HOUSTON — DuPont Co., the chemical maker fighting Trian Fund Management’s slate of dissident directors, blamed a stronger U.S. dollar for a 2015 earnings forecast that trails its long-term goal as well as analysts’ estimates.
Operating earnings will rise to as much as $4.20 a share, a 4.7 percent gain from last year, DuPont said in a statement Tuesday. That missed the $4.47 average estimate of 21 analysts in a Bloomberg survey and the Wilmington, Delaware-based company’s multiyear target of a 12 percent annual increase.
The dollar’s strength against the euro, yen, Brazilian real and other currencies will reduce earnings this year by about 60 cents a share, Chief Financial Officer Nicholas Fanandakis said on a conference call. The lower value of sales abroad in U.S. dollar terms will prevent a revenue gain, he said. Analysts expected a sales increase.
DuPont owns the Yerkes plant in the Town of Tonawanda.
DuPont fell 1.3 percent to $73.18 Tuesday. The shares have gained 21 percent in 12 months.
Drugmakers Pfizer Inc. and Bristol-Myers Squibb Co. also posted annual forecasts on Thursday that trailed predictions, in part because of the stronger dollar. Intercontinental Exchange Inc.’s U.S. Dollar Index — which tracks the currency against six major peers — is headed for a seventh straight monthly advance, after surging 18 percent since the end of June.
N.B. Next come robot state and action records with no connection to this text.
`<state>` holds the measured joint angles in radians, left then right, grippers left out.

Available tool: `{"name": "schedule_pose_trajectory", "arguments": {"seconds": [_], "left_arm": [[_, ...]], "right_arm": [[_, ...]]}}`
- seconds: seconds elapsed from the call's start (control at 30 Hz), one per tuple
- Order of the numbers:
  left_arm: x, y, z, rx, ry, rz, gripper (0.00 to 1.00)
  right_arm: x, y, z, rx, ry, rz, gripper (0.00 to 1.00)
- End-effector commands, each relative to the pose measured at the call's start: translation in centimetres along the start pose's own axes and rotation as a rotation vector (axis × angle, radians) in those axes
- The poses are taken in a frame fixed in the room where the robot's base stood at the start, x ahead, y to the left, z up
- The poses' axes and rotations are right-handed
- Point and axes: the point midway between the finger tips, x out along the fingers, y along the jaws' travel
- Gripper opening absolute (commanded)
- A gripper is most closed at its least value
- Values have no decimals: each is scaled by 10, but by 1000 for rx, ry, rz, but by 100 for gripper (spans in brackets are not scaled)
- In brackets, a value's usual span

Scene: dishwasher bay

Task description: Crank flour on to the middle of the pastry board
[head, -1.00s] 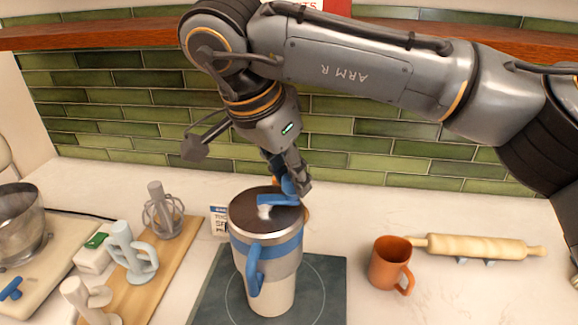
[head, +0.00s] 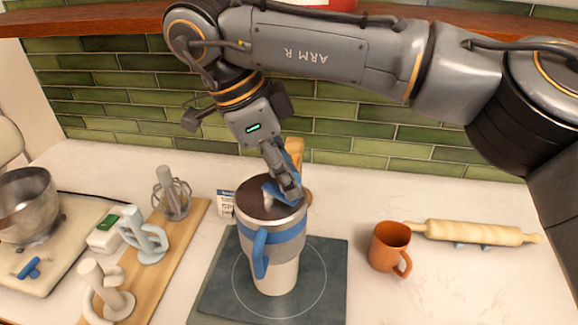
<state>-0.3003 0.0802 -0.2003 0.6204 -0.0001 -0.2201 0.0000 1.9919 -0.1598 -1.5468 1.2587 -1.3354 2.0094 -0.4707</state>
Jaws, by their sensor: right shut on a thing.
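The flour sifter (head: 277,262) is a tall grey and white canister with a blue band, a blue side handle and a dark top. It stands upright on the dark pastry board (head: 218,292), which has a thin pale circle marked on it. My right gripper (head: 286,190) is at the sifter's top, shut on the blue crank (head: 270,190). The gripper's fingers hide part of the crank. No flour shows on the visible part of the board. My left gripper is not in view.
At left are a wooden board (head: 165,262) with pale mixer attachments, a whisk (head: 172,195) and a metal mixer bowl (head: 28,205). A small card (head: 226,204) stands behind the sifter.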

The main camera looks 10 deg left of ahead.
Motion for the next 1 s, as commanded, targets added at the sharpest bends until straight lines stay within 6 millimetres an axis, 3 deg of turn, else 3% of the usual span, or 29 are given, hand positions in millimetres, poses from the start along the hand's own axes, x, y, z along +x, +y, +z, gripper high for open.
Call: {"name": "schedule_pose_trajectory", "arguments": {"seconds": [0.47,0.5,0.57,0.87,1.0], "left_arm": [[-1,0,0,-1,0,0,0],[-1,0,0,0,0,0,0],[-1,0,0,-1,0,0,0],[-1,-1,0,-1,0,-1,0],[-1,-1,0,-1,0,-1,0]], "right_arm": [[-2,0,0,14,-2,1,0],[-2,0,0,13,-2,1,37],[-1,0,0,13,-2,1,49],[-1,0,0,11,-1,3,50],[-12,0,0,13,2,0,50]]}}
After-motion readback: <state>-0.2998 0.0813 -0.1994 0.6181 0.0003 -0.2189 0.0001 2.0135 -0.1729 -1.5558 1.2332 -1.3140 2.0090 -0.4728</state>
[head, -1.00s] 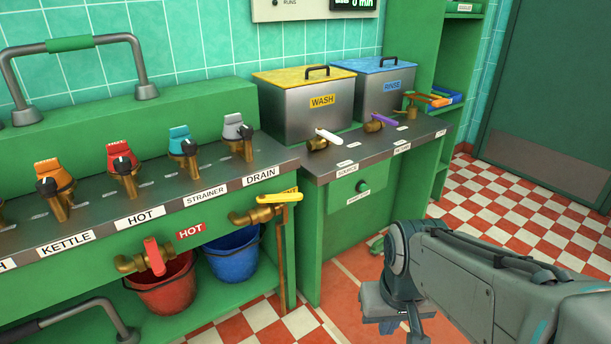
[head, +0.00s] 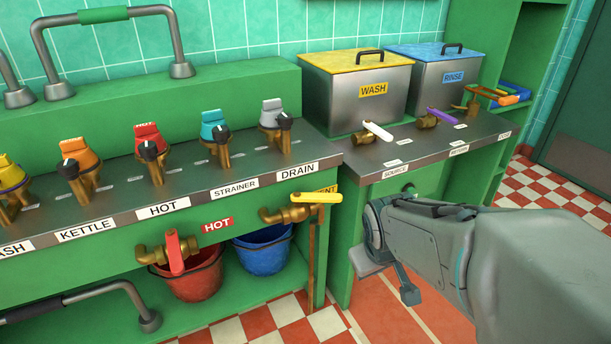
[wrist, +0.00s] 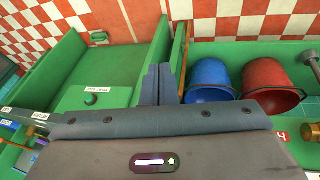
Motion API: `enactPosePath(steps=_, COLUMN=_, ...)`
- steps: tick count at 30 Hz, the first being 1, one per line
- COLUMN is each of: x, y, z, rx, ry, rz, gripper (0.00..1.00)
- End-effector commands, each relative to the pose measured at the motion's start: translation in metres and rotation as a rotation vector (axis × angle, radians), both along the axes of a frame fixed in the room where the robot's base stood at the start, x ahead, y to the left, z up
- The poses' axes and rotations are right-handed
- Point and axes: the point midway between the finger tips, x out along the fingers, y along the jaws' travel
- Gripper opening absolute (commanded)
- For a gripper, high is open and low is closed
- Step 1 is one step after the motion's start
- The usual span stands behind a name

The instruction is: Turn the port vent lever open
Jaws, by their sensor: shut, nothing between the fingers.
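The vent lever (head: 316,198) is a yellow handle on a brass valve (head: 284,214) at the right end of the left bench's front, in the head view. It lies about level, pointing right, and partly covers a yellow label of which "ENT" shows. My gripper (head: 409,294) is to the right of the lever and lower in the picture, apart from it, pointing down. In the wrist view my gripper's fingers (wrist: 160,85) are together and empty. The lever is not seen in the wrist view.
A red-handled valve (head: 174,252) marked HOT sits left of the lever. A red bucket (head: 195,280) and a blue bucket (head: 262,254) stand below. A thin brown upright (head: 312,260) drops beneath the lever. The right bench (head: 425,152) carries the WASH and RINSE tanks.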

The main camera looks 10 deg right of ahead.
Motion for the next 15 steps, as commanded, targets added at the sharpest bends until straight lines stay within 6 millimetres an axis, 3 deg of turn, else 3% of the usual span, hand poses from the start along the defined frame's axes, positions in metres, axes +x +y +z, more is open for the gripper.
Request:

Money has flooded into dollar assets in recent months as the world’s largest economy outperforms its developed peers and the Federal Reserve prepares to raise its main interest rate, which has been unchanged since 2008.
DuPont’s revenue also trailed analysts’ estimates in the fourth quarter as the stronger dollar reduced company-wide sales by 3 percent. Average prices fell in every business segment, led by an 8 percent decline in the agriculture unit, DuPont said. Profit excluding one-time items was 71 cents a share, matching the average estimate.
It’s unclear whether the weaker-than-expected quarterly sales and 2015 forecast will hurt efforts by DuPont Chairman and Chief Executive Officer Ellen Kullman to defend against Trian’s campaign for four board seats.
Trian has criticized Kullman’s failure to reach her goal of 12 percent annual earnings growth for three straight years, now forecast to extend into a fourth year. The New York-based activist fund co-founded by veteran investor Nelson Peltz is seeking four board seats and argues the 212-year-old company would be better managed if it were broken up.
While DuPont already plans to spin off it performance chemicals business, renamed Chemours, Trian advocates the rest of the company be split in two.
Kullman, meanwhile, is cutting costs and repurchasing more of the company’s shares. About $1.3 billion will be cut by the end of 2017, including $1 billion this year, compared with a prior plan to save $1 billion through 2019, DuPont said. A dividend of about $4 billion from the spinoff of Chemours will be returned to shareholders via stock buybacks, CFO Fanandakis said.
Those buybacks would be in addition to a $5 billion repurchase program announced a year ago, said Daniel Turner, a DuPont spokesman.
DuPont shareholders will vote to select the board at the company’s annual meeting in April.